The number of black Africans killed by Arab militias in the Darfur region of Sudan is "bound to be staggering," a United Nations human rights expert said today as she called on the Sudanese Government to end the culture of impunity for those committing human rights abuses in the region.
  
Briefing reporters in New York after completing a 13-day tour of Sudan earlier this month, Asma Jahangir, the Special Rapporteur on extrajudicial, summary or arbitrary executions, said there was no doubt that Khartoum had sponsored, armed or recruited the so-called Janjaweed Arab militias.
  
Last month two UN human rights fact-finding reports said the Janjaweed and other militias allied to the Government had committed numerous human rights violations in Darfur, including murders, rapes and the looting and destruction of villages.
  
Ms.
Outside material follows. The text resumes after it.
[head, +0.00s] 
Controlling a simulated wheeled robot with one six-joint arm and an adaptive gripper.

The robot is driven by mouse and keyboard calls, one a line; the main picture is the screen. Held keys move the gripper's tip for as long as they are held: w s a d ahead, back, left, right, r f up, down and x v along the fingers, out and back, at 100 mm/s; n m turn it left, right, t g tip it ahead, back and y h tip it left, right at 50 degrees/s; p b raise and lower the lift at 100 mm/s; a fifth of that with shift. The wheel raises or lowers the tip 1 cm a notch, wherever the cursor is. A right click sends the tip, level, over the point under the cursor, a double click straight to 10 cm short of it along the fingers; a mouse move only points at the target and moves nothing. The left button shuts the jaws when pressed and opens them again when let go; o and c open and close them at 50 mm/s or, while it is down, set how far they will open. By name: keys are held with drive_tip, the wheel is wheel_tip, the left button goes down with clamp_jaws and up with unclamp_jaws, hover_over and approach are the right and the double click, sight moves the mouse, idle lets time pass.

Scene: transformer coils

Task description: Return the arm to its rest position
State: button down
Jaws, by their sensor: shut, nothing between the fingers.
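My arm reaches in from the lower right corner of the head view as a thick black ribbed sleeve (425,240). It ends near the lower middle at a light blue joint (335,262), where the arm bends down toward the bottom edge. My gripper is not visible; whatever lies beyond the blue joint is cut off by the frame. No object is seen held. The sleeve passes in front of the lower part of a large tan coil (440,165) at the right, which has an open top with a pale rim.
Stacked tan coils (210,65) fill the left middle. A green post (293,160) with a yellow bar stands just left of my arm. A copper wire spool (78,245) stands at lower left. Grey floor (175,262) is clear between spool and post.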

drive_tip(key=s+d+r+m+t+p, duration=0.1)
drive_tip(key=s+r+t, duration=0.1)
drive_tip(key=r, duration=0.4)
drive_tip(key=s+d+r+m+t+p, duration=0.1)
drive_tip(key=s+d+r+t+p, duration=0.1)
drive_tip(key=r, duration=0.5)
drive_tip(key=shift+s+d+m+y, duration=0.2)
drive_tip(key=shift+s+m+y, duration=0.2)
Jahangir said that during her visit, "nearly every third or fourth family" she spoke to in the camps for internally displaced people (IDPs) within Darfur had lost a relative to the militias."It's very hard to say [accurately] how many people have been killed," she said, but interviews with IDPs indicated it would be "quite a large number…They are bound to be staggering."
  
UN agencies estimate that two million people need food and humanitarian assistance as a result of the conflict. There are more than one million IDPs and at least another 150,000 others have fled to Chad.
  
Ms. Jahangir said it is vital that the international community begins to catalogue what has happened in Darfur since fighting broke out between the Sudanese Government and two rebel groups early last year. Once it does that, it can decide what steps to take against the planners of the militia campaign.
  
She said the militias - who, like their targets, are predominantly Muslim - often wear the uniforms of Government soldiers and use Government vehicles. They also often make their raids on villages in concert with attacks by military forces, she said.
  
Ms. Jahangir stressed she did not have enough information yet to categorize what has happened as either ethnic cleansing or genocide, but she said "there are strong indications of crimes against humanity."